On December 17, 1997, the Attorney General served the Twins with civil investigative demands 2 (CIDs) as part of an investigation into possible violations of state antitrust laws. The other appellants, Milwaukee Brewers Baseball Club, L.P. (Brewers), the American League of Professional Baseball Clubs, Inc. (American League), the National League of Professional Baseball Clubs, Inc. (National League), the Office of the Commissioner of Major League Baseball, and NCMLB, were also served with the CIDs on that date. 3 The CIDs served on the Twins requested a broad array of documents concerning, among other things, the financial viability of the Hubert H. Humphrey Metrodome (the Twins’ current stadium), the methods used by other professional baseball teams to ob *850 tain new stadia, the potential purchase of the Twins by Beaver and his group of North Carolina investors, and the 1961 relocation of the Washington Senators to Minnesota. The CIDs also included numerous interrogatories seeking information on the Twins’ efforts to procure a new stadium, as well as information on the structure, governance, and revenues of MLB.
The CIDs served on appellant NCMLB requested information on attempts to obtain a MLB expansion franchise or to purchase and relocate the Twins. The CIDs served on appellants Brewers, American League, National League, and the Office of the Commissioner requested, among other things, information on past MLB expansion, team relocation, and stadia financing, as well as information specific to the Twins’ potential sale and relocation. Because all appellants have substantially the same interests before us, we will hereinafter refer to all appellant parties as the “Twins.”
The Twins filed a motion for a protective order under Minn. R. Civ. P. 26.03 in Ramsey County District Court in January 1998. The Twins argued (a) that the Attorney General’s investigation was precluded by professional baseball’s exemption from antitrust laws; (b) that the investigation was precluded by the Commerce Clause of the United States Constitution; and (e) that the CIDs were overly broad and compliance was unduly burdensome. On February 9, 1998, the state filed a motion to compel compliance with the CIDs.
On April 20, 1998, the district court denied the Twins’ motion for a protective order and granted the state’s motion to compel compliance with the CIDs. The court determined that the issue of whether professional baseball was exempt from Minnesota’s antitrust laws under either federal caselaw or the Commerce Clause was a threshold issue that must be considered before the CIDs could be enforced. After a thorough examination of the breadth of the antitrust exemption found in the United States Supreme Court’s “baseball trilogy”
4
and the treatment by other courts of professional baseball’s exemption, the district court was persuaded by the “painstaking analysis” found in
Piazza v. Major League Baseball,
The Twins moved to certify the April 20 order directly to the court of appeals. On May 11, 1998, the district court issued an order denying this request. In the same order, the court also limited the documents necessary for compliance with the CIDs to those generated within the last six years that dealt with (1) revenue sharing within MLB; (2) relocation or sale of MLB teams; and (3) MLB communications regarding “construction of and methods for obtaining new sta-dia.” The Twins petitioned the court of appeals for discretionary review of the April 20 order.

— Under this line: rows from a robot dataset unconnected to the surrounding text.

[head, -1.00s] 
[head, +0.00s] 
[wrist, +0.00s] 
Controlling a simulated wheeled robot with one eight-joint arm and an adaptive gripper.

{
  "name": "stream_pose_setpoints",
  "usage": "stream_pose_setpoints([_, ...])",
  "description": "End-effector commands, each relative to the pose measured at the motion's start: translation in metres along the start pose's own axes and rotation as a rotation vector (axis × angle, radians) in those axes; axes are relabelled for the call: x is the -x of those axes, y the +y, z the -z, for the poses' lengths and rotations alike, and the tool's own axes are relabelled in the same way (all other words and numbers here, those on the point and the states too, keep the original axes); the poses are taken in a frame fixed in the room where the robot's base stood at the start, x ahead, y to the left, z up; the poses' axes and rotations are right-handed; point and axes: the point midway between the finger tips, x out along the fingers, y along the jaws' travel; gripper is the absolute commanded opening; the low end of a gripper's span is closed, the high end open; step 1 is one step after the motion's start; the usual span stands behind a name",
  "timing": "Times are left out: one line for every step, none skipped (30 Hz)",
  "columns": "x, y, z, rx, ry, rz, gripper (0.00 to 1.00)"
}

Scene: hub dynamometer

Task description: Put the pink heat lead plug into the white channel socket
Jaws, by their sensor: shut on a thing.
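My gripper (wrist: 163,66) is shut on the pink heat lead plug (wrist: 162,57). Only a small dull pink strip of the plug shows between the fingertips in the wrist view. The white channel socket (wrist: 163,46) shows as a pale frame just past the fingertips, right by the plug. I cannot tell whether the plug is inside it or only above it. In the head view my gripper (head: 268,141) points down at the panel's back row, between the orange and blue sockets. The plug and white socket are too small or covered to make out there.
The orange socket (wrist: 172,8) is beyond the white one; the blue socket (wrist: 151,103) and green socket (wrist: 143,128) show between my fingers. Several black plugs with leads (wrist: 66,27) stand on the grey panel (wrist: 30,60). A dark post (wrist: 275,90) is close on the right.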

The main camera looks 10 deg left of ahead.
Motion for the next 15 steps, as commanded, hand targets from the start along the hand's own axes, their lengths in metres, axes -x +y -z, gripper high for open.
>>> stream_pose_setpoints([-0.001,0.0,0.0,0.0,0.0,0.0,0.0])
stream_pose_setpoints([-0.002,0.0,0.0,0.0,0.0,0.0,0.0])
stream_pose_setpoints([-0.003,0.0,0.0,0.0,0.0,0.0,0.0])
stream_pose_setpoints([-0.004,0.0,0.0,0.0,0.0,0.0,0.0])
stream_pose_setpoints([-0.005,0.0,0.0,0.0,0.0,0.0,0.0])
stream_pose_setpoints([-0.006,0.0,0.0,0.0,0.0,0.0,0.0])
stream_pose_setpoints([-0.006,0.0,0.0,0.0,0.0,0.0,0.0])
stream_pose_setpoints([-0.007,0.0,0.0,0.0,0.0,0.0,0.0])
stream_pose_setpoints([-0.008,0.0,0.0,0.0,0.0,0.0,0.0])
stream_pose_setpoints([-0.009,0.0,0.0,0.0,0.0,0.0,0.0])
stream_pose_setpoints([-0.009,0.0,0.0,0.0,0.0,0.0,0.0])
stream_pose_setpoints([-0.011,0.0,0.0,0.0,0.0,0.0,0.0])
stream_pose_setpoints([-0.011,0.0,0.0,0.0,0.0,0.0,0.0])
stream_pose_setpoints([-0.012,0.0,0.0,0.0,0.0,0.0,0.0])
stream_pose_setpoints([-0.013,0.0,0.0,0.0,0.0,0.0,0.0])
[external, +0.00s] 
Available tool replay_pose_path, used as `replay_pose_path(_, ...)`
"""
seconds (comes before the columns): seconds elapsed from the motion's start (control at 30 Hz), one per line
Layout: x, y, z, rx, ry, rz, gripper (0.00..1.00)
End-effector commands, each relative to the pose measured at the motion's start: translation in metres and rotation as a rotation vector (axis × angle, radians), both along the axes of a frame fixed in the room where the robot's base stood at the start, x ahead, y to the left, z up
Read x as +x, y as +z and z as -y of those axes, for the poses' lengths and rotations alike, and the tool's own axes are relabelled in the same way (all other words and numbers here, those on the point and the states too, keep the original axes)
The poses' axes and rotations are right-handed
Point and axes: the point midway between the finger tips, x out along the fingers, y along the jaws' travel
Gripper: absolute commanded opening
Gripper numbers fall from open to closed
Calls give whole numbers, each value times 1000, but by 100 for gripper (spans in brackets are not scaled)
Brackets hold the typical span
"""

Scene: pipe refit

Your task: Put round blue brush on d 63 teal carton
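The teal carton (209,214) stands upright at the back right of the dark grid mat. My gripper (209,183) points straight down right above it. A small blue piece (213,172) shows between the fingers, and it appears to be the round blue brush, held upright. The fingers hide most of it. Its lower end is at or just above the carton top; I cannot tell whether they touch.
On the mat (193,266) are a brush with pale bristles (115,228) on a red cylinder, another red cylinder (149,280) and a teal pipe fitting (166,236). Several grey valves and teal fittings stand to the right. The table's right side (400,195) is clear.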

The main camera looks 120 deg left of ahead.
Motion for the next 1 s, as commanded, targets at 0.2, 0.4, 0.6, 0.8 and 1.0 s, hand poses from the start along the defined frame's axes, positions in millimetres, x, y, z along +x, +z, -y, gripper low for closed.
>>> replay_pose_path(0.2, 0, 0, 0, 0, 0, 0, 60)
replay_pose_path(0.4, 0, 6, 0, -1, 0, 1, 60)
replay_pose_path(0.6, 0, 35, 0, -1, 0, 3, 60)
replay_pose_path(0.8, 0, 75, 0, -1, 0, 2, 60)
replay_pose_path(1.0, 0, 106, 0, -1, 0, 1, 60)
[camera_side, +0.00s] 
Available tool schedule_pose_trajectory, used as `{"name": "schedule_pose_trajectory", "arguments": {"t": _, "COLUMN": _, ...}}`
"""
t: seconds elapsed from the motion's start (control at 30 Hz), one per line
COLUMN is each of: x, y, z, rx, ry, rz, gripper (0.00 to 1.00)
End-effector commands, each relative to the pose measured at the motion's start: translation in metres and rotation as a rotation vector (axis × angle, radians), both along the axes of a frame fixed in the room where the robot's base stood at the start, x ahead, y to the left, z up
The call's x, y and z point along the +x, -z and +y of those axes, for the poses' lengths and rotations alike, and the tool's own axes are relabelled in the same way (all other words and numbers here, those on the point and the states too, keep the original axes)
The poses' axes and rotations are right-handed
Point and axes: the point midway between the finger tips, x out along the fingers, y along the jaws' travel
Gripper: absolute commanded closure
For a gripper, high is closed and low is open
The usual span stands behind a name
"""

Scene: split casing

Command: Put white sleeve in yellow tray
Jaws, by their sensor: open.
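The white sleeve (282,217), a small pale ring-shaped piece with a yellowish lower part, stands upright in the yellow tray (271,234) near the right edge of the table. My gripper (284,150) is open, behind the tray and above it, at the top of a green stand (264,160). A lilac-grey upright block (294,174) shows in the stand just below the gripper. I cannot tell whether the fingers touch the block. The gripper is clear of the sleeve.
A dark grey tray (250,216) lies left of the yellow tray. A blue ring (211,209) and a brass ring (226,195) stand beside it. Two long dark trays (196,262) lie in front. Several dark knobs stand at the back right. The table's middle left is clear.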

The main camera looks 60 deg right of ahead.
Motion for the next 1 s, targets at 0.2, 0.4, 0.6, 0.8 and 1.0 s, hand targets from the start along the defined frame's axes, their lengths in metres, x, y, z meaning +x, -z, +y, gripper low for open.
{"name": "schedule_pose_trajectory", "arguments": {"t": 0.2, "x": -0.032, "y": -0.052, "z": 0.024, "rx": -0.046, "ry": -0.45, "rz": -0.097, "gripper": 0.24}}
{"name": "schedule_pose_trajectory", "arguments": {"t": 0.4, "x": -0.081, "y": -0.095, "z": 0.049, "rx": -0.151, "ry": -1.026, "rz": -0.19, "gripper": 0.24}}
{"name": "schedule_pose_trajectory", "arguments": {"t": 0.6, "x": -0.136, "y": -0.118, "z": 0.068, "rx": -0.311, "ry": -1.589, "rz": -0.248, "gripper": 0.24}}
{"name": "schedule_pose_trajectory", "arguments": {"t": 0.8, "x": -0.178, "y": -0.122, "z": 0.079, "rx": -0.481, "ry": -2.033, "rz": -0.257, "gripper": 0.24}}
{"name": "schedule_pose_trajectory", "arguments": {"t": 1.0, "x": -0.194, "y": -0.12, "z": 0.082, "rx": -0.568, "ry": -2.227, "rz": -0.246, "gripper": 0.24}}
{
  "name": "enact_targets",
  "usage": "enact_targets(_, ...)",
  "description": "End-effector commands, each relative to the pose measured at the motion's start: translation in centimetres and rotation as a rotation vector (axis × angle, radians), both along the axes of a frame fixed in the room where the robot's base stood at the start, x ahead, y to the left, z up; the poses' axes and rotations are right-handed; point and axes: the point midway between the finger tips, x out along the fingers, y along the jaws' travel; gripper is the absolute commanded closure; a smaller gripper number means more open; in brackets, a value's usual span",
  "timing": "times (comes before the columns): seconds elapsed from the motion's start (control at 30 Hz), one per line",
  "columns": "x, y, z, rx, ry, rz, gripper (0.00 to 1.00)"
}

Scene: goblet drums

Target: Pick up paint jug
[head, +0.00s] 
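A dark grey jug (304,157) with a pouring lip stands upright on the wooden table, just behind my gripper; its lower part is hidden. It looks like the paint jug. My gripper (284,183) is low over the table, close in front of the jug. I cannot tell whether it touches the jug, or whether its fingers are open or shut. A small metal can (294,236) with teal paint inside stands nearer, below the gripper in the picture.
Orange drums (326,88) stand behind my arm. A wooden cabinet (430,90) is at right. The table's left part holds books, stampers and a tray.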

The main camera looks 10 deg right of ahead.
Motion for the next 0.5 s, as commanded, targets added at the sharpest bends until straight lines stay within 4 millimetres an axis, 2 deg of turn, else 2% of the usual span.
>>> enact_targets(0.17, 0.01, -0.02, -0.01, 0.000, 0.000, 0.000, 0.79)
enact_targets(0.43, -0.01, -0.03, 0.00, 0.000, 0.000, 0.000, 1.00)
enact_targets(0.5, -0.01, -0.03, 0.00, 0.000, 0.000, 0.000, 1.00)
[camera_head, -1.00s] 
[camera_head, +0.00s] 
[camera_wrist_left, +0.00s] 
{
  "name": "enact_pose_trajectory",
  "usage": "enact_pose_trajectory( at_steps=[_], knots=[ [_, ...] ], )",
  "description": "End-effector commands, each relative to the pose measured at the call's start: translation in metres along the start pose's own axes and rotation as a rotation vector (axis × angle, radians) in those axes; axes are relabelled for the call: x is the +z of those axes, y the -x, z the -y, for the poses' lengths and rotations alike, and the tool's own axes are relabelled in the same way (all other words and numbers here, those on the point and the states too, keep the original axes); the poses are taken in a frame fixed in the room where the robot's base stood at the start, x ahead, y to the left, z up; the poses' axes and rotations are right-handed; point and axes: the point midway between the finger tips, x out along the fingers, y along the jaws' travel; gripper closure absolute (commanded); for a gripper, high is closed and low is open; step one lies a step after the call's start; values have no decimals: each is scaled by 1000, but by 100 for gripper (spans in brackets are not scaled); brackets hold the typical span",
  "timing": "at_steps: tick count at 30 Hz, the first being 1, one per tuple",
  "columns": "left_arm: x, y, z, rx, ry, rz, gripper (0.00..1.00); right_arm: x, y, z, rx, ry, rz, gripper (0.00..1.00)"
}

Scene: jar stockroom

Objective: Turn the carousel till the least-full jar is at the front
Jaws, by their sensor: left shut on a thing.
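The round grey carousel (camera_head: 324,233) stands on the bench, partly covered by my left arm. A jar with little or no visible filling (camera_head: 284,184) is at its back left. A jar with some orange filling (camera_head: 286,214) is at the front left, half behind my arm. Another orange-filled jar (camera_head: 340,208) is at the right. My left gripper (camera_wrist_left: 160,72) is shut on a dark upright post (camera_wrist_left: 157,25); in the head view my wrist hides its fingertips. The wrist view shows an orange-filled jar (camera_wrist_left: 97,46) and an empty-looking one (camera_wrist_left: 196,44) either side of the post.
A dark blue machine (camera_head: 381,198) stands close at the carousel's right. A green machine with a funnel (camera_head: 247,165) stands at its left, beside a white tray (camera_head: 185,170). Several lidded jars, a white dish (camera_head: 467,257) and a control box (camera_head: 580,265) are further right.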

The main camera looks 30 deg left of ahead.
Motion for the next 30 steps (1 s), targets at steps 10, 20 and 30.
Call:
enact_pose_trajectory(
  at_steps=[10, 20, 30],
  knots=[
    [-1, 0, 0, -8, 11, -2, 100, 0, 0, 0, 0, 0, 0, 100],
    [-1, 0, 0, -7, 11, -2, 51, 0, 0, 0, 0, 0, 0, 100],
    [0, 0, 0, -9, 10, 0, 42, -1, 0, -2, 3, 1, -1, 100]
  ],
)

The court of appeals denied review in an order opinion, holding that the question of professional baseball’s exemption from antitrust laws under either federal caselaw or the Commerce Clause was “premature.” The court’s order stated specifically that the Twins retained the right to raise the exemption as an affirmative defense should prosecution occur. The Twins appealed, arguing that the court of appeals erred in not reaching the merits of the argument that professional baseball’s exemption from federal antitrust laws precluded prosecution under state antitrust laws.
I.
A district court has broad discretion “to issue discovery orders” and will be reversed on appeal only upon an abuse of such discretion.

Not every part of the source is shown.